In a time when the popularity of traditional sports appears to be waning, should local boys and girls forget the rugby league and netball and take up skateboarding?
Probably not - unless they plan on moving to America. Or perhaps Australia, where both Bodnar and Dulieu are based. Neither could do what they love for a living in New Zealand.
Even in Australia Dulieu reckons there are only about 10 full-time FMX riders in Australia, with another 10 riding part-time. To make his money he rides in demonstrations most weekends around Australia and New Zealand.
While he's loving it, Bodnar isn't exactly a multi-millionaire yet.
"I wouldn't even call it a job," he says. "But to be able to do what I want, to travel around the world and earn enough money to scrape by and have a good time, well, that has to be the best."
The constraints of a smaller market and the fact that most big equipment manufacturers are located overseas means that, although recently youth-oriented mobile phone companies such as Boost have been getting in on the act, sponsorship deals here are not particularly lucrative.
The X-Air event, which started this weekend in Hamilton, has cash prize money but at $40,000 in total it's not really enough for anyone to live on.
That's despite the fact that, if it airs on all the international television channels it's supposed to, it's going to be the biggest televised event coming out of this country after the America's Cup.
It's also, event director Mark Wright, says "a boutique event". Wright, who started X-Air four years ago to provide a forum for his own favourite sport, wake boarding, had been approached about making the event a qualifier for the American X-Games.
But he decided against it. "Some overseas events are so much manufactured as media products that they lose all their essential goodness, which is a whole bunch of people having fun with their mates.

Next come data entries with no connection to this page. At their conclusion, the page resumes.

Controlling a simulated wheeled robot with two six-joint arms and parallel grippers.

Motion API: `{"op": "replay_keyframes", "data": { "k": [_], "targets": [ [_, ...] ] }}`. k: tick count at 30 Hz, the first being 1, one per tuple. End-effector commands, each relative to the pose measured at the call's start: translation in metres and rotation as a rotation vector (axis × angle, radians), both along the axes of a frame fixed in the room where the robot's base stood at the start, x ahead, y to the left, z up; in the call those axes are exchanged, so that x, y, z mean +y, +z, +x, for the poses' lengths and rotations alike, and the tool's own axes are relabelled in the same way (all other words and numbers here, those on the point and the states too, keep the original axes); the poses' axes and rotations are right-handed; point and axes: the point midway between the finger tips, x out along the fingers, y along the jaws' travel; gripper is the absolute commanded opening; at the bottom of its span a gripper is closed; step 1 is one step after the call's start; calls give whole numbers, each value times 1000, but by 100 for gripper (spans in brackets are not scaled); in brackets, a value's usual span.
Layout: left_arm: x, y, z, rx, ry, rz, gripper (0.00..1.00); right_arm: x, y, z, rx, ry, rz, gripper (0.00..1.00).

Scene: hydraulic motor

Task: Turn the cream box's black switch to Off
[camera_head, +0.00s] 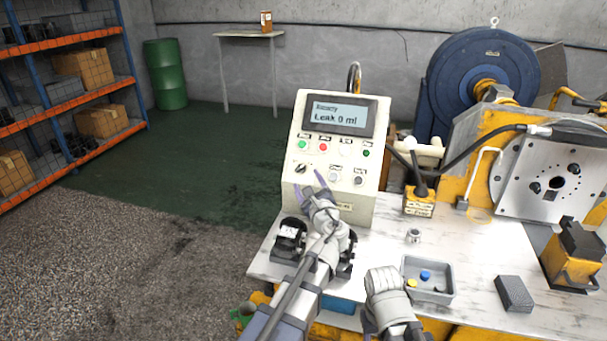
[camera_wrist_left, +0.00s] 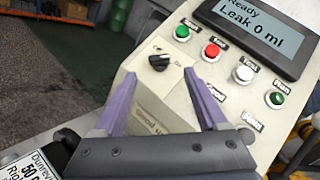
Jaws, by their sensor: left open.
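The cream box (camera_head: 337,150) stands on the bench with a sloped front panel. Its black switch (camera_head: 300,169) is at the panel's lower left; it also shows in the left wrist view (camera_wrist_left: 159,62), where the small labels beside it are too blurred to read. My left gripper (camera_head: 309,187) is in front of the box's lower front, just below the switch. In the left wrist view its two purple fingers (camera_wrist_left: 160,82) are spread apart with nothing between them, and the switch appears beyond their tips. A white part of my right arm shows at the bottom; its fingers do not show.
The box's screen (camera_head: 340,115) reads "Leak 0 ml". Green, red and white buttons lie close to the switch. A grey tray (camera_head: 428,293) and a dark grey block (camera_head: 513,293) are on the bench to the right. A black-levered yellow unit (camera_head: 419,203) stands right of the box.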

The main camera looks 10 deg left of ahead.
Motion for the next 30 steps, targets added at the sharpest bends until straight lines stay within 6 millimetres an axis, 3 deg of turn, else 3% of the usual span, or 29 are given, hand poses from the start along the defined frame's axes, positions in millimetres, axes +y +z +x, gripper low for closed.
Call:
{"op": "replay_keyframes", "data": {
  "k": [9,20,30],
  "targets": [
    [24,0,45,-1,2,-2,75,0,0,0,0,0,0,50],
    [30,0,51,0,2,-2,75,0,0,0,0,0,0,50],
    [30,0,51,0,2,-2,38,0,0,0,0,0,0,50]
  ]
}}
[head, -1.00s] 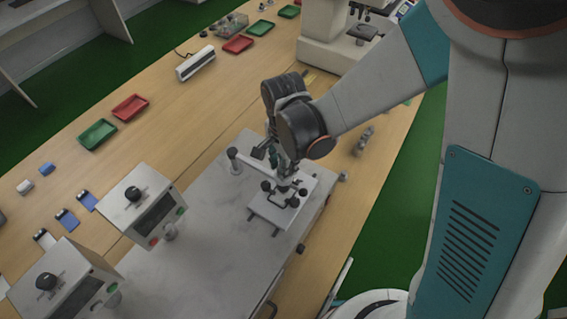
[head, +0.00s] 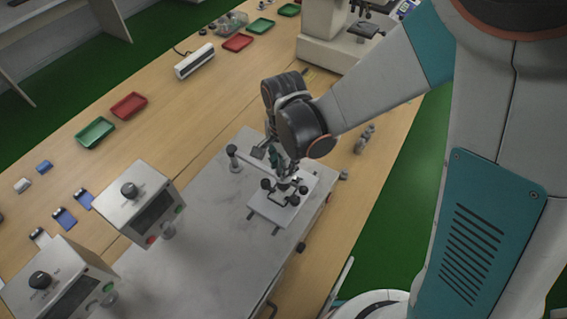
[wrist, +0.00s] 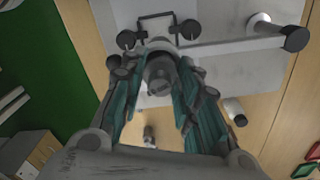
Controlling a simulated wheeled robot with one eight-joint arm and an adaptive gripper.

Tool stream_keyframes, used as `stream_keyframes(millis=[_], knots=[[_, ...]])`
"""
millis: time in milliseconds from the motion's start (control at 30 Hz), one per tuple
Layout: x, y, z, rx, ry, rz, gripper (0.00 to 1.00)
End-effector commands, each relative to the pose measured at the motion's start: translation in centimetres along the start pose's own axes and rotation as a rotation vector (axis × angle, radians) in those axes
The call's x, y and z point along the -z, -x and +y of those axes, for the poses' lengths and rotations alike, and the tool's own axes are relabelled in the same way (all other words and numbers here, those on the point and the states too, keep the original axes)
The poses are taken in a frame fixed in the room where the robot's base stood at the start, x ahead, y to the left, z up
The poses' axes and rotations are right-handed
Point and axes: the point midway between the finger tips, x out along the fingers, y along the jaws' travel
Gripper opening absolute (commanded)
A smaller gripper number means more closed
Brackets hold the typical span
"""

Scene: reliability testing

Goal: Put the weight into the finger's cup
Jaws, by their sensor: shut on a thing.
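My gripper (wrist: 162,68) has its teal fingers closed on the sides of a small grey metal weight (wrist: 161,82), seen end-on in the wrist view. In the head view my gripper (head: 284,172) points down over the tester's white plate (head: 270,209), and the weight cannot be made out there. The tester's finger, a light bar (wrist: 240,47), runs from a black-capped end at the right to just beyond the weight. Its cup is hidden behind the weight and fingertips, so I cannot tell whether the weight touches it.
Black knobs (wrist: 190,29) stand on the plate close to my fingertips. Several small metal weights (head: 364,139) stand on the wooden bench at the right. Two grey control boxes (head: 135,196) stand front left. Red (head: 129,105) and green (head: 96,132) trays lie further left.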

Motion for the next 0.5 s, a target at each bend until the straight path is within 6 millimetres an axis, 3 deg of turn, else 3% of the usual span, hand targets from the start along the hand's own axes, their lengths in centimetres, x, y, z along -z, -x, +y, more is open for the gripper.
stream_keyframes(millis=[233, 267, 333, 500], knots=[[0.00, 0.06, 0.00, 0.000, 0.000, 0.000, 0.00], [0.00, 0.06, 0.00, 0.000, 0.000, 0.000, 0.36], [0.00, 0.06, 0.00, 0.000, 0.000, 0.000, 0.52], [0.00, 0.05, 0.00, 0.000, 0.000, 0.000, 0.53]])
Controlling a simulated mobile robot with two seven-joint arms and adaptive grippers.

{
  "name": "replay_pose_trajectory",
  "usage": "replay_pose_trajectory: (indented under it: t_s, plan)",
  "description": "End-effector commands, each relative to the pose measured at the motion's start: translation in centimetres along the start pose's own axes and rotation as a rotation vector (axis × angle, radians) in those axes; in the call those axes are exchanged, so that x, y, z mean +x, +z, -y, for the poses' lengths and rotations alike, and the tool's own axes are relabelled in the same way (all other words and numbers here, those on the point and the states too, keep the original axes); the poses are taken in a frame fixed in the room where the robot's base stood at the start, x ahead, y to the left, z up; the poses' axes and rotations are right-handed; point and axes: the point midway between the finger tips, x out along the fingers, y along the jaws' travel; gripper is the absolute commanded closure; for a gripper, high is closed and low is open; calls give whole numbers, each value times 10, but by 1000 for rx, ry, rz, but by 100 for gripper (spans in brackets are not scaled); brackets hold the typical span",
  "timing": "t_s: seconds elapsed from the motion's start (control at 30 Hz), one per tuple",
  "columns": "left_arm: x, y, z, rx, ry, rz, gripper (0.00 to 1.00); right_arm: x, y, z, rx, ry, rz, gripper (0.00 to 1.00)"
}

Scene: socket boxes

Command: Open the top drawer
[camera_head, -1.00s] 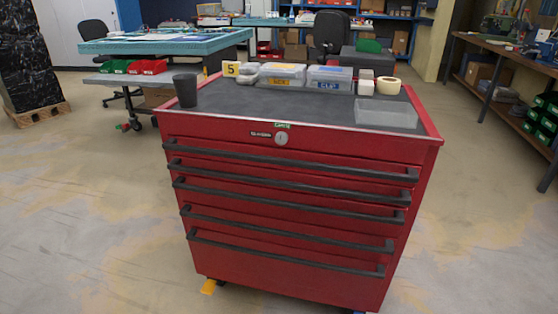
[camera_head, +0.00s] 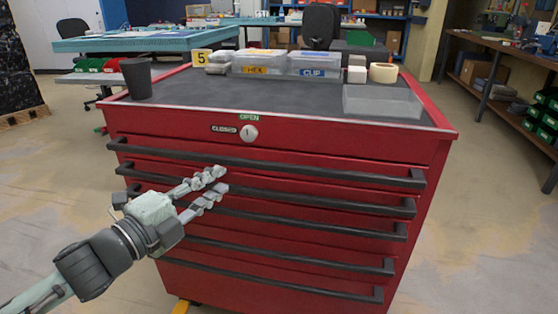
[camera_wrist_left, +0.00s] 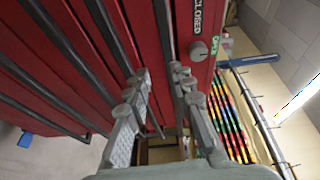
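The red drawer cabinet (camera_head: 330,138) stands in front of me with all its drawers shut. The top drawer's dark bar handle (camera_head: 300,164) runs across the front below the lock (camera_head: 249,133). My left gripper (camera_head: 222,181) is open and empty in front of the cabinet, its fingertips appearing just below the top handle, left of centre. In the left wrist view the top handle (camera_wrist_left: 164,45) runs toward the gap between the open fingers (camera_wrist_left: 160,85), and the lock knob (camera_wrist_left: 199,51) is to its right. Contact with the handle cannot be told. My right gripper is not in view.
On the cabinet top are a dark cup (camera_head: 137,79), HEX (camera_head: 258,64) and CLIP (camera_head: 313,66) boxes, a tape roll (camera_head: 383,73) and a clear tray (camera_head: 382,102). Lower handles (camera_head: 320,202) sit close below. The floor right of the cabinet is clear.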

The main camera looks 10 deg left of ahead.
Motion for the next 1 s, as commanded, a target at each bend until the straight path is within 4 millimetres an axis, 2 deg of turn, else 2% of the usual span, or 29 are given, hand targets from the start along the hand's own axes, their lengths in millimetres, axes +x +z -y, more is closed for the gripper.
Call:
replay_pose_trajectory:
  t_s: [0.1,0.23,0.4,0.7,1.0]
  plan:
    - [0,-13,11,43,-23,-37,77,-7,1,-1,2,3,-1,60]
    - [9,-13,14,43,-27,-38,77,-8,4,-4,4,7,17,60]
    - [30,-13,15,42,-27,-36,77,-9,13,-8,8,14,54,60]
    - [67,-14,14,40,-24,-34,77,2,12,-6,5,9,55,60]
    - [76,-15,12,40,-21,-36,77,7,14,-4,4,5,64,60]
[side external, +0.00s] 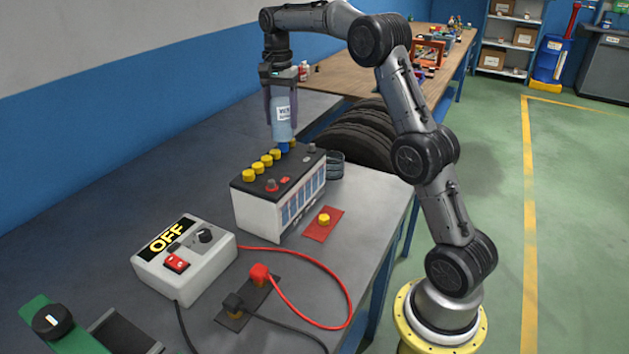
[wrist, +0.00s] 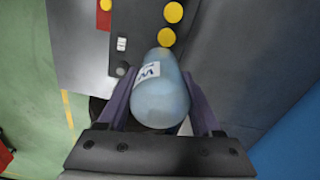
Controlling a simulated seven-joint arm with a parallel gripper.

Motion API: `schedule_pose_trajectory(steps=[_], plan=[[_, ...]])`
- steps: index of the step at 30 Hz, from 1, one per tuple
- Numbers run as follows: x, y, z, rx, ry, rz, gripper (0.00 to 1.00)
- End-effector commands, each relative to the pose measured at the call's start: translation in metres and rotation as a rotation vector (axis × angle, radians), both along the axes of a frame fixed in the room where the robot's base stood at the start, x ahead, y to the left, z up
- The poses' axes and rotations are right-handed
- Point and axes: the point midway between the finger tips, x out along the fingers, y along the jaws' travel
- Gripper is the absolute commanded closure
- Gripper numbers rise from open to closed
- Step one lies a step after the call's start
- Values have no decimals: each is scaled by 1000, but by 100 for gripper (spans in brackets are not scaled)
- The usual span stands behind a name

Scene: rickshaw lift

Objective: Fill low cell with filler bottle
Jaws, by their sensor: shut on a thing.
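My gripper (side external: 282,106) is shut on the filler bottle (side external: 282,122), a pale blue bottle with a white label. The bottle is nose down, with its blue tip at the far end of the battery's top. Whether the tip is inside a cell opening cannot be told. The battery (side external: 283,190) is white with a black top and a row of several yellow caps (side external: 257,168). One loose yellow cap (side external: 324,218) sits on a red mat (side external: 316,231) beside the battery. In the wrist view the bottle (wrist: 160,98) lies between the fingers and hides the spot under it.
A grey charger box (side external: 190,258) marked OFF stands in front of the battery. Red and black clamps (side external: 260,273) with cables lie on a dark pad. A dark ring-shaped holder (side external: 336,164) and tyres (side external: 360,138) are behind the battery.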

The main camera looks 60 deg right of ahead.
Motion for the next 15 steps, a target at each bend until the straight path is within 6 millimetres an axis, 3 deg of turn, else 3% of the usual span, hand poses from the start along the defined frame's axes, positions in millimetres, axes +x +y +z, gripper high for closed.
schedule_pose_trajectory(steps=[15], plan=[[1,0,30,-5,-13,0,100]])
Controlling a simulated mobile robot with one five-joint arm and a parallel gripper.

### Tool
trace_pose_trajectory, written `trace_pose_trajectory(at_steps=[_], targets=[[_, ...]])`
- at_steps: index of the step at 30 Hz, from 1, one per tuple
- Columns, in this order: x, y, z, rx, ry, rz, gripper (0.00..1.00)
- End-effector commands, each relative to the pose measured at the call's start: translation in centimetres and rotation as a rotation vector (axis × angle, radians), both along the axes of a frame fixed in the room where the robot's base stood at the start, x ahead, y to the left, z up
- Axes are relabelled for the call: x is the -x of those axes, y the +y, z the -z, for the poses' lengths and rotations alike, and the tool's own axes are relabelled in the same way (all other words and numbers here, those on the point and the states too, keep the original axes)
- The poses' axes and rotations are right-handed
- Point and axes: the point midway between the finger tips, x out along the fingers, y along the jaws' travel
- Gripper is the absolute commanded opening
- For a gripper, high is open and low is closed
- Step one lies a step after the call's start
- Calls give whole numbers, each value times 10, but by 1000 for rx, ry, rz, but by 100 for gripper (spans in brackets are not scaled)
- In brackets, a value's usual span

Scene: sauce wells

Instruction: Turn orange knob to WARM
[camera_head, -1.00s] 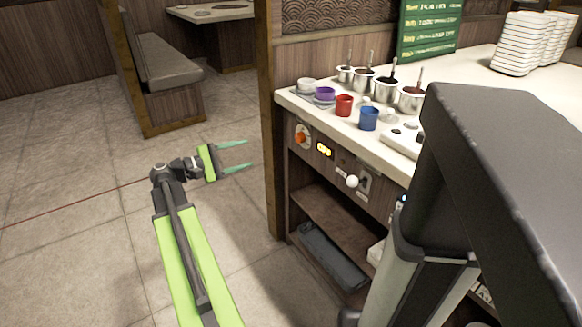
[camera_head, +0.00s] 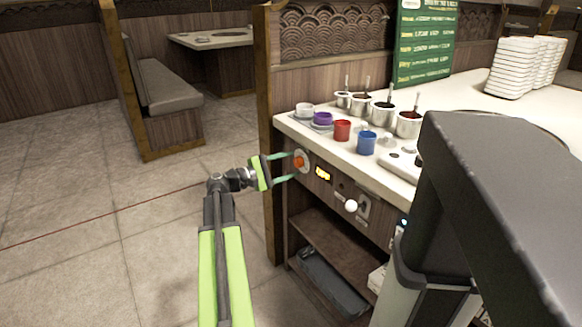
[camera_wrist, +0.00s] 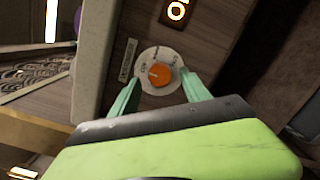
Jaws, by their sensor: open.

While there are still some negative perceptions about these kinds of sports, I think, in general, the public's opinions have changed.
"With the music and the action I think we create something that someone from a traditional sporting background would enjoy as much as any 12-year-old kid in baggy pants."
* The final water-sports-specific part of the X-Air is on today at Hora Hora Domain, Lake Karapiro, from 11 am to 5 pm.